> What the exercise asks:
Below are several entries. Transcribe exactly those lines that fall from the one with "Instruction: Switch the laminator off" through the one with "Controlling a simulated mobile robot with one", end lines included.

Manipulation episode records
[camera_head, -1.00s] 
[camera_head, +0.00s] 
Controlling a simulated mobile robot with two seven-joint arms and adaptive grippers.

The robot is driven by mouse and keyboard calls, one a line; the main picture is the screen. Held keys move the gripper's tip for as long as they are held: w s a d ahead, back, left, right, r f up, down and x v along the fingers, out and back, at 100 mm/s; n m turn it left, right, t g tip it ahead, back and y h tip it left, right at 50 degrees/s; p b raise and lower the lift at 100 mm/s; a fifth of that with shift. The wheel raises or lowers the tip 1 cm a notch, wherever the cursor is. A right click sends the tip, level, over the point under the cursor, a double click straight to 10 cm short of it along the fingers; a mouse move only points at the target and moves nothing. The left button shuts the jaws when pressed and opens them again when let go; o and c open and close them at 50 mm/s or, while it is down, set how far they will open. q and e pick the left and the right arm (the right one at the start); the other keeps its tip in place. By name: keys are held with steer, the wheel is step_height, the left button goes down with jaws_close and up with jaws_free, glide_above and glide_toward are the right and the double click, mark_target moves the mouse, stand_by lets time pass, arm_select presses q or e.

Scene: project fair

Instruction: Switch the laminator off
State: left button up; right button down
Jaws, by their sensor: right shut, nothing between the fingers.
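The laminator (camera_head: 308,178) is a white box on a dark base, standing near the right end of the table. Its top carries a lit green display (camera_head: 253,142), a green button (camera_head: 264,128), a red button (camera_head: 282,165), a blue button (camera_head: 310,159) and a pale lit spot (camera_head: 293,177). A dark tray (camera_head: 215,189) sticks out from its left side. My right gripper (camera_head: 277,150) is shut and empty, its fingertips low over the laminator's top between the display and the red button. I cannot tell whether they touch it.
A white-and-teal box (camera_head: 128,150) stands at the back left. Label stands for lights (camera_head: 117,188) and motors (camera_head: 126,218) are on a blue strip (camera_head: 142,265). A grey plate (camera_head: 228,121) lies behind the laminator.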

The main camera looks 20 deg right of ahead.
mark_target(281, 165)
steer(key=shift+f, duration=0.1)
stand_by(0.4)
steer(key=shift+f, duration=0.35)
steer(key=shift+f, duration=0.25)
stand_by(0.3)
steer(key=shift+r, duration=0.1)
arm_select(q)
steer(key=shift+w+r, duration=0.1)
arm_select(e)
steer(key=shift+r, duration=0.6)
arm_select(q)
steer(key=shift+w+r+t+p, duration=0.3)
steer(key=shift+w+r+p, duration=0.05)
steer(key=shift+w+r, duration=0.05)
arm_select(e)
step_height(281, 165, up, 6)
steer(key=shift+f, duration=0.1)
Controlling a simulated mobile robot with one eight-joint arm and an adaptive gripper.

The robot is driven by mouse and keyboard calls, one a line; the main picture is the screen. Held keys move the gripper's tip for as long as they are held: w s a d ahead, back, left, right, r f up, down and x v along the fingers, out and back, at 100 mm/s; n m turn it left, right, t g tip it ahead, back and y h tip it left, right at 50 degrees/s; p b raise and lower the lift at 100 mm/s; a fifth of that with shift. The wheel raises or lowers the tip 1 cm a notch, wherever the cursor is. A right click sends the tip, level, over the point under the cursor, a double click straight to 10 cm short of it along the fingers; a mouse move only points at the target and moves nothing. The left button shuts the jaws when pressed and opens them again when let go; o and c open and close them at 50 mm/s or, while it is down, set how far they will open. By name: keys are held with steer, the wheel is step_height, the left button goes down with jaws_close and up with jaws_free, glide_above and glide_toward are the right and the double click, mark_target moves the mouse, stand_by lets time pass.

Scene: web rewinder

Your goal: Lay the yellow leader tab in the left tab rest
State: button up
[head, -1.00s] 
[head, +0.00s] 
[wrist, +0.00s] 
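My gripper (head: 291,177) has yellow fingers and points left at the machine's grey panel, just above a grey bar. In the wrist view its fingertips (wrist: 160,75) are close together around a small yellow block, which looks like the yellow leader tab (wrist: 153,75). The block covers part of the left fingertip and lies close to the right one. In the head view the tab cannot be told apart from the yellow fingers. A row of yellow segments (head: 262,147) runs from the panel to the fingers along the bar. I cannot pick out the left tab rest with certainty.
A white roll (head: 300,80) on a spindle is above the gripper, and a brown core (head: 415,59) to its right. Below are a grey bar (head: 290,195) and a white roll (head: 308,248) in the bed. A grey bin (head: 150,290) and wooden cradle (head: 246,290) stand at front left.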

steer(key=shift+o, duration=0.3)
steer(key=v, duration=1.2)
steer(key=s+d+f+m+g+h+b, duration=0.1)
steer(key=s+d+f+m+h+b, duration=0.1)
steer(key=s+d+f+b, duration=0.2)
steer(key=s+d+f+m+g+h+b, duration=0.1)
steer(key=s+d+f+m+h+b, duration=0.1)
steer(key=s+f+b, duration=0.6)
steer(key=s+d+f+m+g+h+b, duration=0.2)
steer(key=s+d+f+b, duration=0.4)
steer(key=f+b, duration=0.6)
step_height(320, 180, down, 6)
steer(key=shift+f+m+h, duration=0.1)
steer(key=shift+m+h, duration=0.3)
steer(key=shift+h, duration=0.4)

> Answer in full:
Instruction: Switch the laminator off
State: left button up; right button down
Jaws, by their sensor: right shut, nothing between the fingers.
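The laminator (camera_head: 308,178) is a white box on a dark base, standing near the right end of the table. Its top carries a lit green display (camera_head: 253,142), a green button (camera_head: 264,128), a red button (camera_head: 282,165), a blue button (camera_head: 310,159) and a pale lit spot (camera_head: 293,177). A dark tray (camera_head: 215,189) sticks out from its left side. My right gripper (camera_head: 277,150) is shut and empty, its fingertips low over the laminator's top between the display and the red button. I cannot tell whether they touch it.
A white-and-teal box (camera_head: 128,150) stands at the back left. Label stands for lights (camera_head: 117,188) and motors (camera_head: 126,218) are on a blue strip (camera_head: 142,265). A grey plate (camera_head: 228,121) lies behind the laminator.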

The main camera looks 20 deg right of ahead.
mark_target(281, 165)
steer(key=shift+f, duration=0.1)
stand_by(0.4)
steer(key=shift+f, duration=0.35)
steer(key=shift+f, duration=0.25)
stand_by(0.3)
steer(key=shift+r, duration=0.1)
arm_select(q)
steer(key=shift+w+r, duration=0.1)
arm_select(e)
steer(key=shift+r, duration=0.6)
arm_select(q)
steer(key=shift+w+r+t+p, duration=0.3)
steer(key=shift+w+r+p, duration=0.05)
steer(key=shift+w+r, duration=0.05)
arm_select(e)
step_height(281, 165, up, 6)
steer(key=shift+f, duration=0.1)
Controlling a simulated mobile robot with one eight-joint arm and an adaptive gripper.

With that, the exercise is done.